Les violentes manifestations de mars 2021 avaient véritablement sonné l’alerte chez le Président qui, en toute hâte, avait sorti tel un prestidigitateur de son chapeau le programme « Xëyou Ndaw Yi » d’emploi et d’auto emploi actuellement dans les starting blocks faute de ressources financières adéquates. Un an après, le meeting de l’opposition de ce mercredi 8 juin est venu démontrer à nouveau l’urgence de la question de l’emploi avec une forte mobilisation des jeunes qui y ont pris part.
La question de l’emploi a traversé tous les régimes depuis la mise en œuvre des mesures d’ajustement structurel. Avec le croît démographique, elle s’est aggravée au fil du temps. En 1981, à l’arrivée au pouvoir du président Abdou Diouf, la population s’élevait à 5 740 441 habitants. Le président Abdoulaye Wade préside aux destinées du pays en 2000 avec 9 797 731 habitants et son successeur Macky Sall prend les rênes au moment où le pays compte 13 401 990 d’habitants, avec une frange jeune de plus en plus importante et audible.

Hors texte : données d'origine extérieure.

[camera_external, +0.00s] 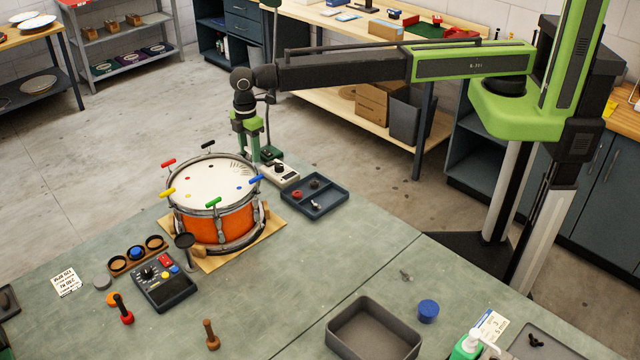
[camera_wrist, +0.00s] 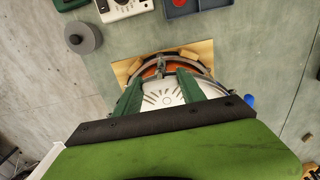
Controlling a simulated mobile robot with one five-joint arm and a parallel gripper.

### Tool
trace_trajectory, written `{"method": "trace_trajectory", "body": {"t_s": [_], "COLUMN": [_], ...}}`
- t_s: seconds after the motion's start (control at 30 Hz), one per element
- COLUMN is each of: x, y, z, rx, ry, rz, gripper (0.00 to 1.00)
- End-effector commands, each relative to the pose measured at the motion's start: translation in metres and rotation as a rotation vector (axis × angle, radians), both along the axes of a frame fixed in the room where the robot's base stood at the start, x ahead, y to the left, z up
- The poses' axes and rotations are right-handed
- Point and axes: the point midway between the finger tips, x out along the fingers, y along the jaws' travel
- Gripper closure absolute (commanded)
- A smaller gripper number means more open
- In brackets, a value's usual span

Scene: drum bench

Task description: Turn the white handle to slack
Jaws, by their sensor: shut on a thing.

Le président Abdoulaye Wade avait rencontré durant son magistère les mêmes difficultés que son prédécesseur à créer des emplois
Promesse de 500.000 emplois sur trois ans via le « Yoonu Yokkuté »
Le candidat Macky Sall avait promis en pleine campagne présidentielle la création de 500 000 emplois sur trois ans via le « Yoonu Yokkuté » ; on sait ce qu’il est advenu de cette promesse aujourd’hui.
L’emploi a été considéré par le président Macky Sall comme devant naturellement découler des 27 programmes sectoriels du PSE (Plan Sénégal émergent) et des structures dédiées comme l’ANEPEJ ou autres PRODAC et DER, alors qu’il aurait fallu orienter vers des secteurs non saturés et mettre en place des programmes de formation adaptés. L’emploi est une question sociétale d’importance dans notre pays en ce qu’il est indissociable de la possession d’un revenu permettant de se loger, se vêtir, se nourrir, mettre ses parents à l’abri du besoin et, surtout pour les jeunes, fonder une famille. Les effets du chômage auraient pu être atténués si tant est qu’un minimum de revenu était alloué aux jeunes sans travail, accompagné de programmes de formation spécifiques permettant à cette frange juvénile d’aborder avec sérénité le marché de l’emploi. La création d’emplois est indissolublement liée à la qualité des ressources humaines, par conséquent à la compétence des demandeurs d’emplois par rapport aux secteurs identifiés et ciblés comme porteurs de croissance. La qualité des ressources humaines dépend à son tour des politiques publiques d’éducation et de formation mises en œuvre.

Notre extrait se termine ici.